-- start --

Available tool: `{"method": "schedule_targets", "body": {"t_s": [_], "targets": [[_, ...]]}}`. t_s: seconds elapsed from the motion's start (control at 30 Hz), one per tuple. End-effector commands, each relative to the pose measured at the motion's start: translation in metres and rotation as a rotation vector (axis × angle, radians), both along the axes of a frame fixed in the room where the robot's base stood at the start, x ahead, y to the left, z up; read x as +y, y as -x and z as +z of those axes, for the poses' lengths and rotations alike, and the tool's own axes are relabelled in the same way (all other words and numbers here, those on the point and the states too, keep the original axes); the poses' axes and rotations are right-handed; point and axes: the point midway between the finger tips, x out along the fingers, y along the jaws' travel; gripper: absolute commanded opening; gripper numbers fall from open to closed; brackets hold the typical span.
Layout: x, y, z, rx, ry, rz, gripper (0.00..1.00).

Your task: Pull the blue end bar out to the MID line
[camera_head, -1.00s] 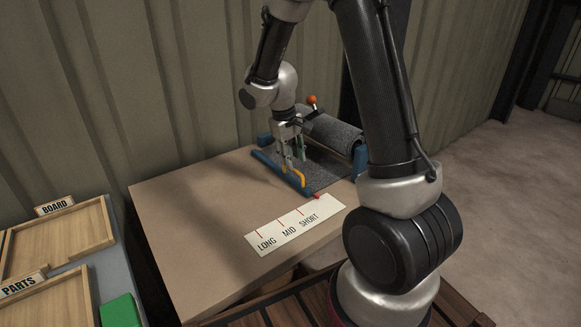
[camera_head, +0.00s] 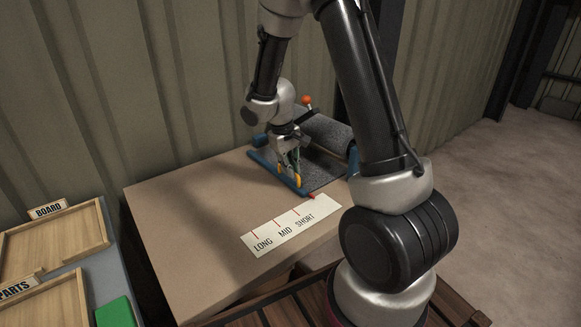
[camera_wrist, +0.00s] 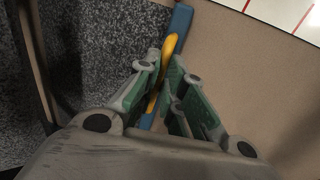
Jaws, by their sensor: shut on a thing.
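The blue end bar (camera_head: 262,165) lies along the front edge of the grey speckled sheet (camera_head: 322,174). A red pointer (camera_head: 311,196) at its near end sits right of the SHORT line on the white scale card (camera_head: 290,225). The card has red lines for LONG, MID and SHORT. A yellow handle (camera_head: 298,180) is on the bar. My gripper (camera_head: 290,174) is down at the bar and shut on this handle. In the wrist view, the yellow handle (camera_wrist: 169,47) runs between my fingers (camera_wrist: 163,72), with the blue bar (camera_wrist: 181,20) under it.
The roll (camera_head: 320,130) with an orange-knobbed crank (camera_head: 306,100) stands behind the sheet, partly hidden by my arm. The tan tabletop (camera_head: 190,210) left of the bar is clear. Wooden trays (camera_head: 55,245) and a green block (camera_head: 115,312) are at lower left.

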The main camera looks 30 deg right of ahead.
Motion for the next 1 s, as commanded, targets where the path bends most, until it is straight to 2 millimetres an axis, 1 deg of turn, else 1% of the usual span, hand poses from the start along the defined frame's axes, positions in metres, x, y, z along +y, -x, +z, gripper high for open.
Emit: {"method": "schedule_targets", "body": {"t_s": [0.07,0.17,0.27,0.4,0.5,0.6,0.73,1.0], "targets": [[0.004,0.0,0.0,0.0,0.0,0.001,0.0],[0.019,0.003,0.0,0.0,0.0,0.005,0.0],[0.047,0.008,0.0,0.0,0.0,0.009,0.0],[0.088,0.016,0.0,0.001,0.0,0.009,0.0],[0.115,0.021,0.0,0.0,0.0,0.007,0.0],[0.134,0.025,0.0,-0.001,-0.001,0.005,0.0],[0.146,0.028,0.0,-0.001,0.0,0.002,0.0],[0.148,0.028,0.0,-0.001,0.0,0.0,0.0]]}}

-- end --

Goal of the exercise: Transcribe the preceding listing in its entirety and with exact wording, leaving out pictures.

Reply:
Available tool: `{"method": "schedule_targets", "body": {"t_s": [_], "targets": [[_, ...]]}}`. t_s: seconds elapsed from the motion's start (control at 30 Hz), one per tuple. End-effector commands, each relative to the pose measured at the motion's start: translation in metres and rotation as a rotation vector (axis × angle, radians), both along the axes of a frame fixed in the room where the robot's base stood at the start, x ahead, y to the left, z up; read x as +y, y as -x and z as +z of those axes, for the poses' lengths and rotations alike, and the tool's own axes are relabelled in the same way (all other words and numbers here, those on the point and the states too, keep the original axes); the poses' axes and rotations are right-handed; point and axes: the point midway between the finger tips, x out along the fingers, y along the jaws' travel; gripper: absolute commanded opening; gripper numbers fall from open to closed; brackets hold the typical span.
Layout: x, y, z, rx, ry, rz, gripper (0.00..1.00).

Your task: Pull the blue end bar out to the MID line
[camera_head, -1.00s] 
[camera_head, +0.00s] 
[camera_wrist, +0.00s] 
Jaws, by their sensor: shut on a thing.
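The blue end bar (camera_head: 262,165) lies along the front edge of the grey speckled sheet (camera_head: 322,174). A red pointer (camera_head: 311,196) at its near end sits right of the SHORT line on the white scale card (camera_head: 290,225). The card has red lines for LONG, MID and SHORT. A yellow handle (camera_head: 298,180) is on the bar. My gripper (camera_head: 290,174) is down at the bar and shut on this handle. In the wrist view, the yellow handle (camera_wrist: 169,47) runs between my fingers (camera_wrist: 163,72), with the blue bar (camera_wrist: 181,20) under it.
The roll (camera_head: 320,130) with an orange-knobbed crank (camera_head: 306,100) stands behind the sheet, partly hidden by my arm. The tan tabletop (camera_head: 190,210) left of the bar is clear. Wooden trays (camera_head: 55,245) and a green block (camera_head: 115,312) are at lower left.

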The main camera looks 30 deg right of ahead.
Motion for the next 1 s, as commanded, targets where the path bends most, until it is straight to 2 millimetres an axis, 1 deg of turn, else 1% of the usual span, hand poses from the start along the defined frame's axes, positions in metres, x, y, z along +y, -x, +z, gripper high for open.
Emit: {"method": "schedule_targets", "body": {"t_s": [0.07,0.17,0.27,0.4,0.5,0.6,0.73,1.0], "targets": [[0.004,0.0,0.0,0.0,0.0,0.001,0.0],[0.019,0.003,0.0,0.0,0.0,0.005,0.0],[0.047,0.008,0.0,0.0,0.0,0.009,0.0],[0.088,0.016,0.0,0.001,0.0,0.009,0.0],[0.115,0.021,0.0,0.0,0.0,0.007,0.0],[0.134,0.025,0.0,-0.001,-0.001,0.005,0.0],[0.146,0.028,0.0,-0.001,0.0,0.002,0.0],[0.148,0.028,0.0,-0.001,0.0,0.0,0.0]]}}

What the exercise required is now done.